Les derniers événements de la Kasbah 3 et de Sidibouzid ne font que remettre en évidence la pérennité des pratiques de l’ancien régime. Nous est-il encore permis de parler de révolution aujourd’hui ? Le système demeure inlassablement le même, que l’on est a sa tête un ZABA-mauve ou un cynique-BCE. Le gouvernement transitoire persiste à maintenir les techniques de l’ancien régime et à bâillonner ceux qui le contredisent à l’aide de BOP toujours aussi bien armés, de bombes lacrymogènes sur des manifestants pacifiques et de balles –perdues nous dira t-on-. On pourra toujours nous abrutir de discours mielleux et populistes ou de promesses d’élections mais il n’empêche que la répression n’a jamais cessé. La police tabasse quand ça proteste, les militaires punissent quand ça critique. De la démocratie pure et dure hein. N’ont-ils toujours pas compris que manifester est un droit ? A croire que « Le meilleur gouvernement est celui qui ne gouverne pas du tout »
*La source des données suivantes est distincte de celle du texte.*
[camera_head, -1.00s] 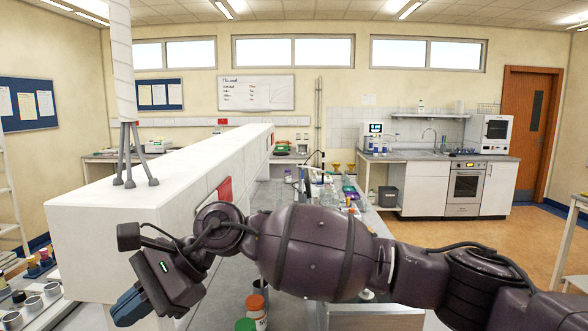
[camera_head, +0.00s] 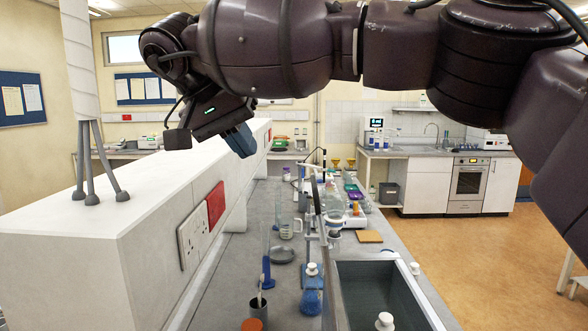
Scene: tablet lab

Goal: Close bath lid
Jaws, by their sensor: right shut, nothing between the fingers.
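The bath (camera_head: 341,290) is an open, dark-lined rectangular basin at the bottom centre-right of the head view, with its near end cut off by the frame. A thin upright panel (camera_head: 320,215) rises along its left side, seen almost edge-on; it looks like the raised lid. My right gripper (camera_head: 240,141) has blue fingertips and is shut and empty. It hangs high at the upper left of the picture, apart from the bath and panel, in front of the white bench divider. My left gripper is not in view.
A blue cylinder (camera_head: 265,255), a blue-filled flask (camera_head: 312,296) and a brown-capped jar (camera_head: 252,325) stand left of the bath. A white divider with sockets (camera_head: 193,237) bounds the bench. The floor (camera_head: 485,240) at right is clear.

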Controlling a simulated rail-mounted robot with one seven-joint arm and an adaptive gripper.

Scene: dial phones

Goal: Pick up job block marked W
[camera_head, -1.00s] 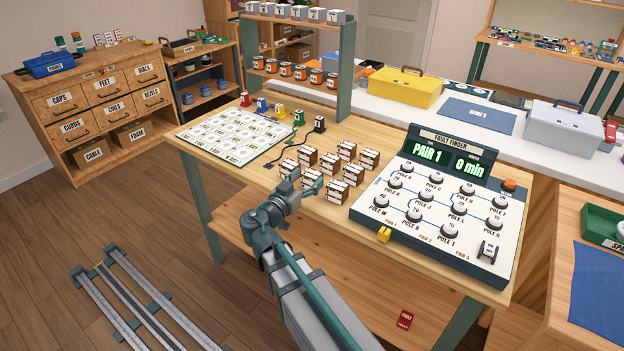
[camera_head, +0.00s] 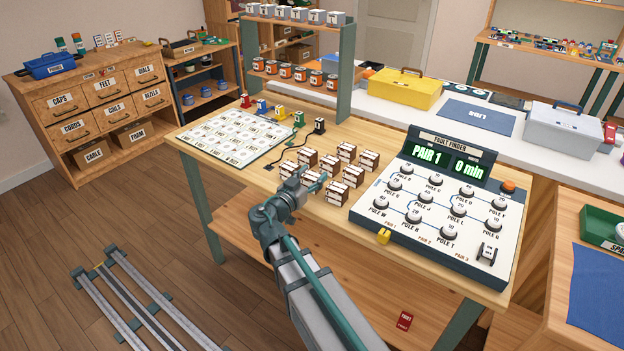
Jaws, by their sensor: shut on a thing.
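Several small brown-and-white job blocks (camera_head: 353,176) stand in a cluster on the wooden bench (camera_head: 222,185). Their letters are too small to read here, so I cannot tell which one is marked W. My gripper (camera_head: 318,183) is at the front left of the cluster, shut on a job block at its fingertips. The gripper partly hides that block, and I cannot tell whether it is clear of the bench. Other blocks stand close by, one to the left (camera_head: 289,170) and one to the right (camera_head: 337,194).
A white card with round marks (camera_head: 232,138) lies at left. A shelf post (camera_head: 345,75) rises at the back.

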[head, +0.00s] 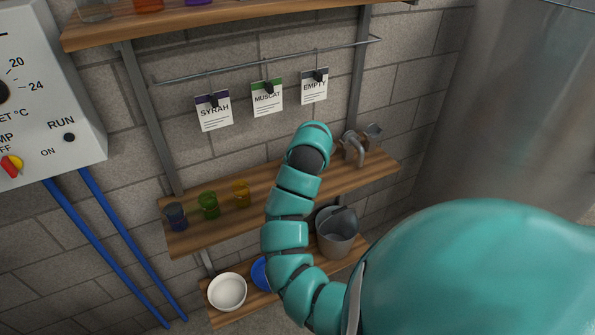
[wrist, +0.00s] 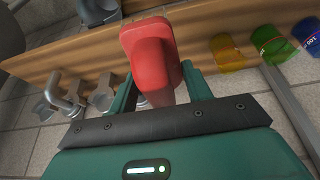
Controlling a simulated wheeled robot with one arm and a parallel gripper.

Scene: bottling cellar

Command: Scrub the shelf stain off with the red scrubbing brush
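The red scrubbing brush (wrist: 150,48) shows in the wrist view, between the two teal fingers of my gripper (wrist: 158,82). The fingers lie close on both sides of it, and my gripper appears shut on it. The brush is over the wooden middle shelf (wrist: 85,52), which also shows in the head view (head: 343,181). I cannot tell whether the brush touches the shelf. In the head view my arm hides my gripper and the brush. I see no stain in either view; part of the shelf is hidden behind my arm and the brush.
Blue (head: 175,217), green (head: 209,206) and yellow (head: 241,194) cups stand at the shelf's left. Metal tap fittings (head: 354,150) stand at its right. Below are a grey bucket (head: 337,238), a white bowl (head: 227,292) and a partly hidden blue bowl (head: 260,273). A rail (head: 225,71) holds cards above.

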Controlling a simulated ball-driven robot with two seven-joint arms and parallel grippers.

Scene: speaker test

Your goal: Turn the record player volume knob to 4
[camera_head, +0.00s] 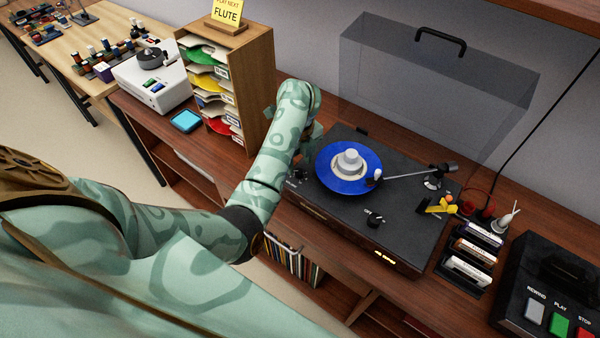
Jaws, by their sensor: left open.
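The record player (335,208) is a black deck on the wooden counter, with a blue record (331,178) and a pale centre piece on its platter. Small controls (298,176) show at its left end, partly beside my arm. A dark knob-like control (375,219) with white marks sits near its front. I cannot tell which is the volume knob or read its setting. My left gripper (311,142) is open over the left back corner of the player, pointing down. My forearm hides much of it, and whether it touches anything is unclear. My right gripper is out of view.
A clear lid (430,85) with a black handle stands open behind the player. A wooden sorter (252,80) with coloured folders is close left of my gripper. The tonearm (405,173), a cassette rack (468,262) and a button box (548,290) are at right.

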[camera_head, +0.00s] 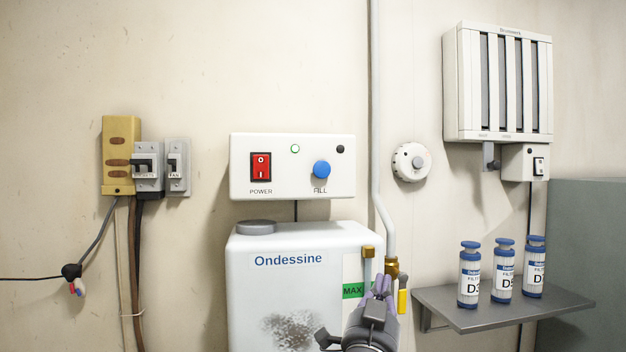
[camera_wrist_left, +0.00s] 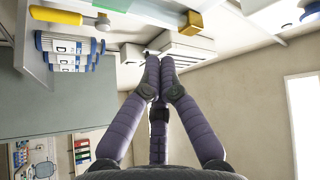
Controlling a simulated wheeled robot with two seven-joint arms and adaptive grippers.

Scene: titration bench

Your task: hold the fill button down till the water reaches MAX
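The blue FILL button (camera_head: 321,170) sits on the right of a white control box on the wall, with nothing touching it. The red POWER switch (camera_head: 261,167) is to its left, and a small green light (camera_head: 295,149) is lit above. The white Ondessine tank (camera_head: 285,275) stands below, with a green MAX label (camera_head: 353,290) at its right. My left gripper (camera_head: 381,283) is beside this label, below and right of the button. Its purple fingers (camera_wrist_left: 160,65) are together and empty in the left wrist view. It partly covers the gauge area; I cannot make out a water level.
A grey pipe (camera_head: 376,120) runs down the wall right of the control box to a brass fitting (camera_head: 391,268). Filter bottles (camera_head: 503,270) stand on a grey shelf (camera_head: 470,317) at right. A round dial (camera_head: 411,162) is on the wall. The wall before the button is clear.

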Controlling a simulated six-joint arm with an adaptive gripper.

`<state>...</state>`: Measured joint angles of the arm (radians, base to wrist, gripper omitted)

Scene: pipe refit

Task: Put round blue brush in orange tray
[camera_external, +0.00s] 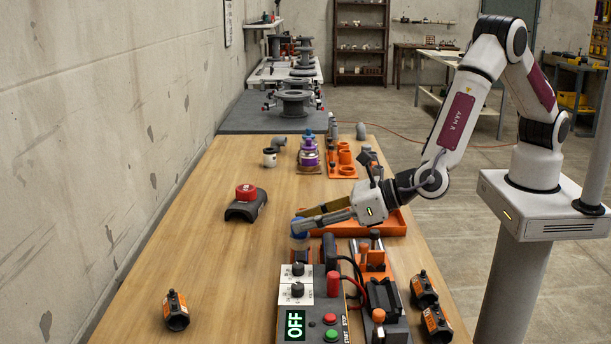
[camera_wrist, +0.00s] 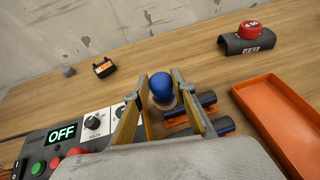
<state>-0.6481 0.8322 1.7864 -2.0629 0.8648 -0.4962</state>
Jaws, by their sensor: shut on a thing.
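In the wrist view the brush (camera_wrist: 162,86) sits between the two yellow fingers of my gripper (camera_wrist: 160,98). I cannot tell whether its bottom touches anything. The orange tray (camera_external: 390,229) lies behind and right of the gripper, partly hidden by my arm. In the wrist view the tray (camera_wrist: 285,125) is at the right, and its visible floor looks empty.
A control box reading OFF (camera_external: 317,310) stands close in front of the gripper. A black saddle with a red cap (camera_external: 246,205) stands left. Orange holders (camera_external: 343,165) stand farther back. The table's left side is mostly clear.

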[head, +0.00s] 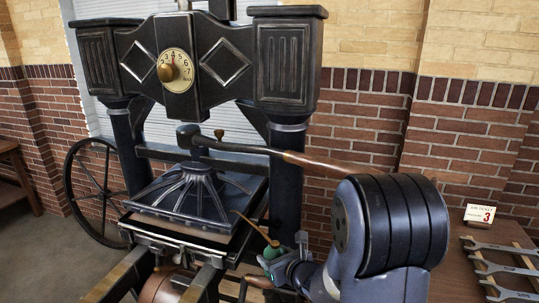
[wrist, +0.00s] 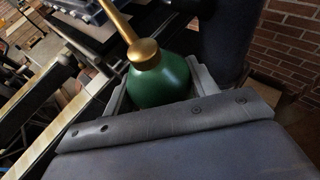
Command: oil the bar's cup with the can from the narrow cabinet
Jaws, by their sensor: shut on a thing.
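My gripper (head: 287,265) is shut on a green oil can (head: 272,252) with a brass collar and a long thin spout. In the wrist view the can's green body (wrist: 160,86) sits between the two jaws, with the spout running to the upper left. In the head view the spout points up and left, in front of the press's right column. The press's bar (head: 252,148) has a wooden handle and crosses behind and above the can. A small brass cup (head: 219,134) stands near the bar's left end, well above the spout tip. The narrow cabinet is not seen.
The black hand press (head: 290,70) has a dial (head: 175,70) on its head and a ribbed platen (head: 195,195) below. The right column stands close to the can. A wooden bench (head: 455,275) at right holds several wrenches (head: 500,268) and a card numbered 3 (head: 480,213).

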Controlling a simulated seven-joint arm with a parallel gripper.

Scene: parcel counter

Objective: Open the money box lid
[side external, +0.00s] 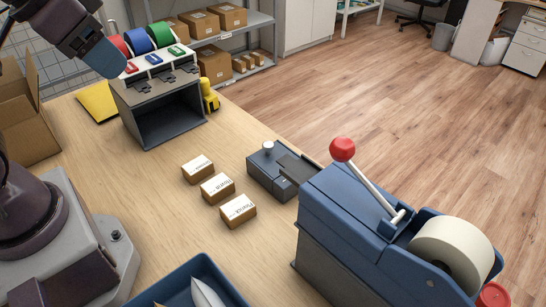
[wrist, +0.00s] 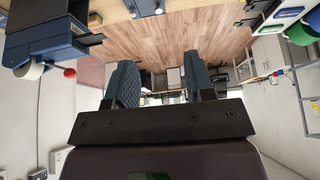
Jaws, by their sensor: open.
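A small dark blue-grey box (side external: 267,176) with a silver knob on top stands on the counter, left of the big blue dispenser; I take it for the money box. A dark flat part (side external: 296,166) lies at its right end. I cannot tell where its lid edge runs or how the lid stands. Part of a dark box with a silver knob (wrist: 158,10) shows at the top edge of the wrist view. My gripper (side external: 112,66) is high at the upper left, by the spool rack and well away from the box. In the wrist view its blue fingers (wrist: 160,82) are apart with nothing between them.
Three small labelled parcels (side external: 220,188) lie left of the box. The blue dispenser (side external: 345,235) with a red-knobbed lever stands close on its right. The spool rack (side external: 160,105) stands behind. A blue tray (side external: 190,275) is at the front. Bare counter lies between rack and parcels.

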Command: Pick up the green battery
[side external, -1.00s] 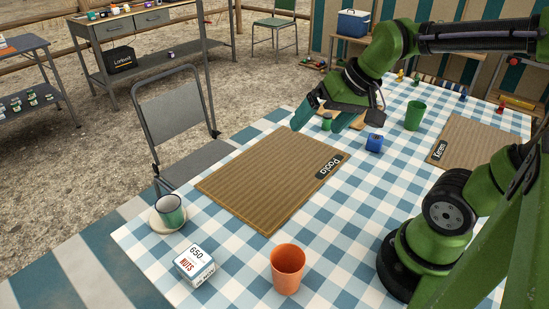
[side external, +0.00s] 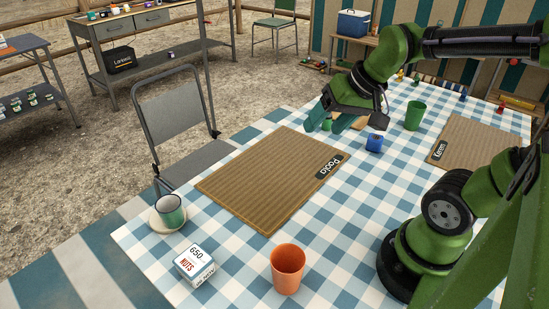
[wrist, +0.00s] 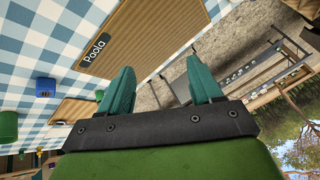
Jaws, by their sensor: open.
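A small green object (side external: 327,125), which may be the green battery, stands near the far left edge of the checked table. It is too small and too partly covered to tell for sure. My gripper (side external: 323,126) is over that area, with its teal fingers spread close around or in front of the object; I cannot tell which. In the wrist view my gripper (wrist: 160,88) is open, with nothing seen between the fingers.
A blue box-like item (side external: 374,142) and a green cup (side external: 415,115) stand right of my gripper. The Paola mat (side external: 265,180) lies in front, bare. An orange cup (side external: 287,268), nuts box (side external: 194,265) and enamel mug (side external: 170,212) are nearer. A chair (side external: 180,120) stands left.

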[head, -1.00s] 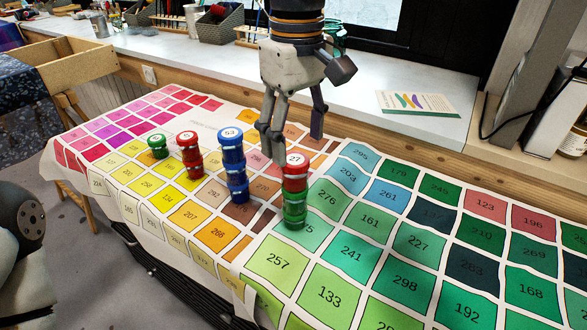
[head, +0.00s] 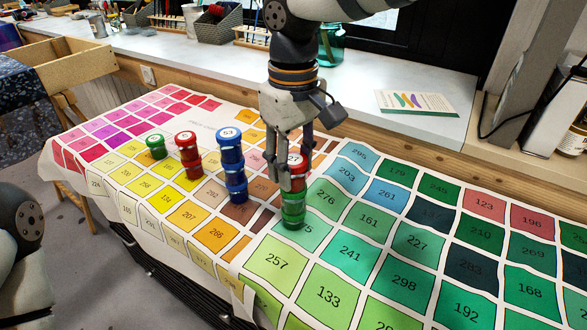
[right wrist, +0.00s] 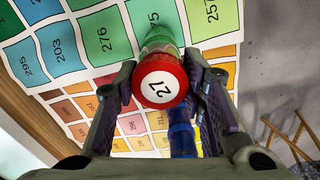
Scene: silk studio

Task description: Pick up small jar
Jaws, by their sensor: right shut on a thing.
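A small red jar (head: 294,160) with a white lid label reading 27 tops a stack, with green jars (head: 293,213) under it. My right gripper (head: 291,180) points down around this red jar, shut on it, and partly hides it in the head view. In the right wrist view the red jar (right wrist: 160,84) sits between the two fingers, with a green jar (right wrist: 158,42) just behind it. The red jar still appears to rest on the green ones. My left gripper is not in view.
To the left stand a blue stack (head: 231,166), a red stack (head: 188,156) and a small green jar (head: 156,147). All stand on a numbered colour-chart cloth (head: 375,290). A white windowsill (head: 350,100) runs behind. The chart's right side is clear.

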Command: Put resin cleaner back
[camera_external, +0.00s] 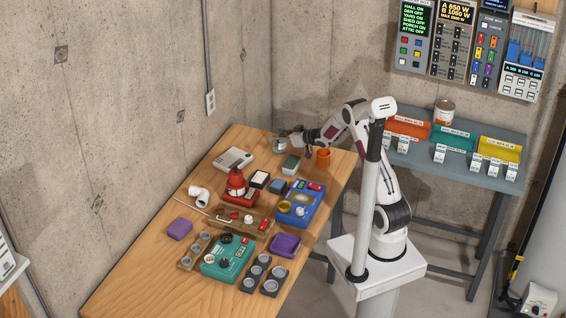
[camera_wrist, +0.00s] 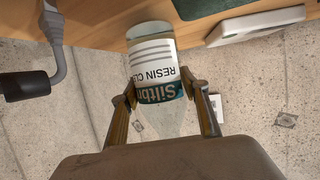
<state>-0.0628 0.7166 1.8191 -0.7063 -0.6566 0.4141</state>
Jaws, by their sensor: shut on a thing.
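I cannot tell whether the jar touches the table.
An orange cup (camera_external: 323,158), a green-topped box (camera_external: 291,164) and a white device (camera_external: 233,159) stand near the jar. Several tools and boxes crowd the wooden table (camera_external: 130,275). A blue-grey bench (camera_external: 476,180) with coloured bins and a can (camera_external: 444,112) stands at right.

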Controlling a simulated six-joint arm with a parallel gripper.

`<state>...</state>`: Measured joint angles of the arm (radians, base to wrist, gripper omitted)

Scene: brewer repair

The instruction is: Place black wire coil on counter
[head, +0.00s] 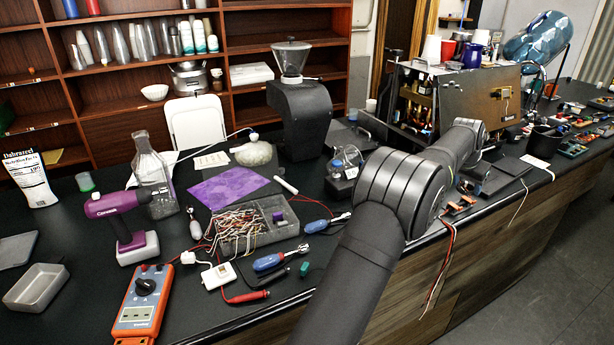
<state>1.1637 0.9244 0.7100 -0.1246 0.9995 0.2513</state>
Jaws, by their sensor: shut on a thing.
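In the head view my arm reaches from the bottom edge up and right across the counter. Its far end is near the opened brewer (463,100), whose front and insides are partly hidden behind the arm. My gripper is not visible; the arm and brewer hide that area. I cannot make out the black wire coil anywhere. The black counter (215,322) runs from the left foreground to the far right.
An orange multimeter (143,300), a purple drill (118,220) and a wire-filled grey tray (250,225) crowd the left counter. A black grinder (300,120) stands behind. Orange parts (460,206) with hanging wires lie at the front edge. Several tools lie on the right.

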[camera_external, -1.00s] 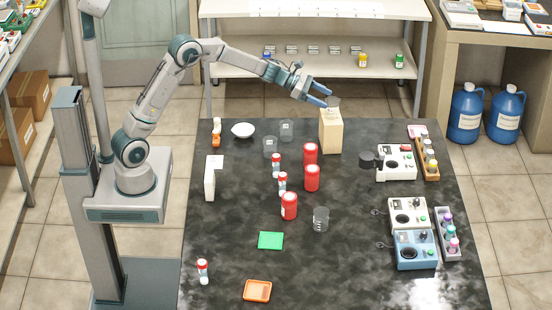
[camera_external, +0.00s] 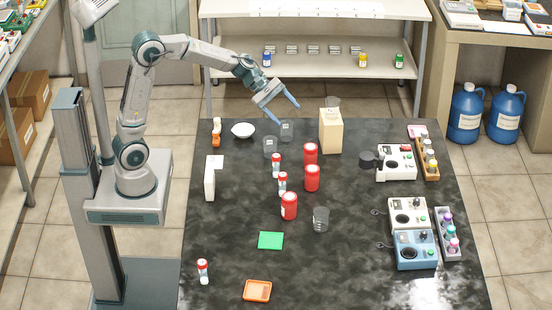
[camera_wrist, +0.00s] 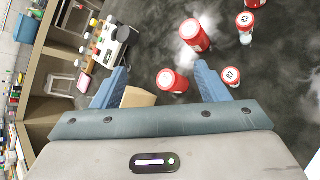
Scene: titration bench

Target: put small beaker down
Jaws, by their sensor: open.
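A small clear beaker (camera_external: 333,102) shows at the top of the pale wooden block (camera_external: 331,131) at the back of the black table. It stands on the block's rear edge or just behind it; I cannot tell which. My gripper (camera_external: 288,113) is open and empty, left of the block and above the table's back edge. In the wrist view my open fingers (camera_wrist: 161,78) hold nothing, and the block (camera_wrist: 138,97) is partly hidden behind them. Other clear beakers stand at the back left (camera_external: 270,147), behind that one (camera_external: 287,130), and near the table's middle (camera_external: 321,219).
Several red-lidded containers (camera_external: 312,178) stand mid-table. A white bowl (camera_external: 243,130) is at the back left. Instruments (camera_external: 415,250) line the right side. A green mat (camera_external: 271,240) and an orange tray (camera_external: 257,291) lie in front, with clear surface around them.

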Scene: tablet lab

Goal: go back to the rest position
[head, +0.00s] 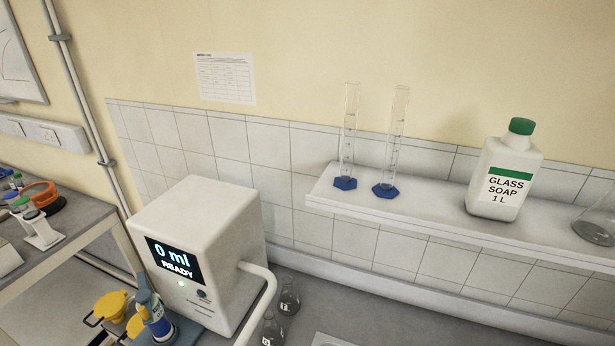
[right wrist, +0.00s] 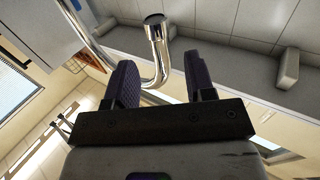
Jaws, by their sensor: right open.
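My right gripper (right wrist: 162,78) shows in the right wrist view. Its two dark ribbed fingers stand apart and nothing is visibly clamped between them. A shiny bent metal spout (right wrist: 157,45) shows beyond the gap between the fingers; I cannot tell how far off it is. Neither gripper shows in the head view, and my left gripper is in no view.
A white dispenser (head: 205,240) reading "0 ml READY" stands on the bench, with small flasks (head: 289,297) beside it. A wall shelf (head: 430,212) holds two measuring cylinders (head: 397,140), a soap bottle (head: 506,170) and a flask (head: 597,228). A side table (head: 75,238) stands left.
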Mais les conseillers de l’ombre de nos deux vieillards préférés ont apparemment trouvé une technique encore plus efficace pour faire taire la masse. Un ennemi commun sur lequel l’Etat pourrait exercer son racisme.
En temps de crise il est beaucoup plus facile de juguler les aspirations et les craintes d’une masse en braquant les projecteurs sur un ennemi commun source de tous les malheurs afin de faire tendre tout cet agrégat vers un même objectif.
Quelle surprise de voir alors que le premier ministre accuse «des partis politiques et des mouvements marginaux de vouloir empêcher la tenue des élections d’Octobre» se référant ainsi implicitement aux partis islamistes (mais aussi à l’extrême gauche bien qu’elle soit plus marginale). 
Il est tellement plus simple de mettre en avant les dangers (peut être réels) de partis tels qu’El Nahda au lieu de se confronter a ces propres soucis. Ainsi, la persistance sur le devant de la scène de la menace islamiste à la manière d’un Bush aurait pour seul but de détourner les citoyens d’autres problèmes plus primordiaux comme celui des libertés individuelles et collectives, de la justice (sociale et pénale). 
Mais ne nous y trompons pas, El Nahda n’est pas de son coté un ange ou une victime du système. L’opacité qui l’entoure et qui entoure ses financements la rend tout aussi suspecte et il ne faut pas s’y méprendre, elle n’est pas non plus l’amie de la révolution. Mais il sera peut être plus judicieux de traiter ce problème là que lorsque le véritable changement sera amorcé et qu’il nous permettra de voir que la soi-disant popularité de ce parti n’est qu’un mythe sans fondement. Quand bien même El Nahda aurait une véritable portée sur la population, stigmatiser ce parti ne lui ferait que s’attirer plus de compassion et de voix. La limitation du phénomène islamiste –qu’il soit réel ou non- ne peut être efficace qu’avec les armes de la démocratie.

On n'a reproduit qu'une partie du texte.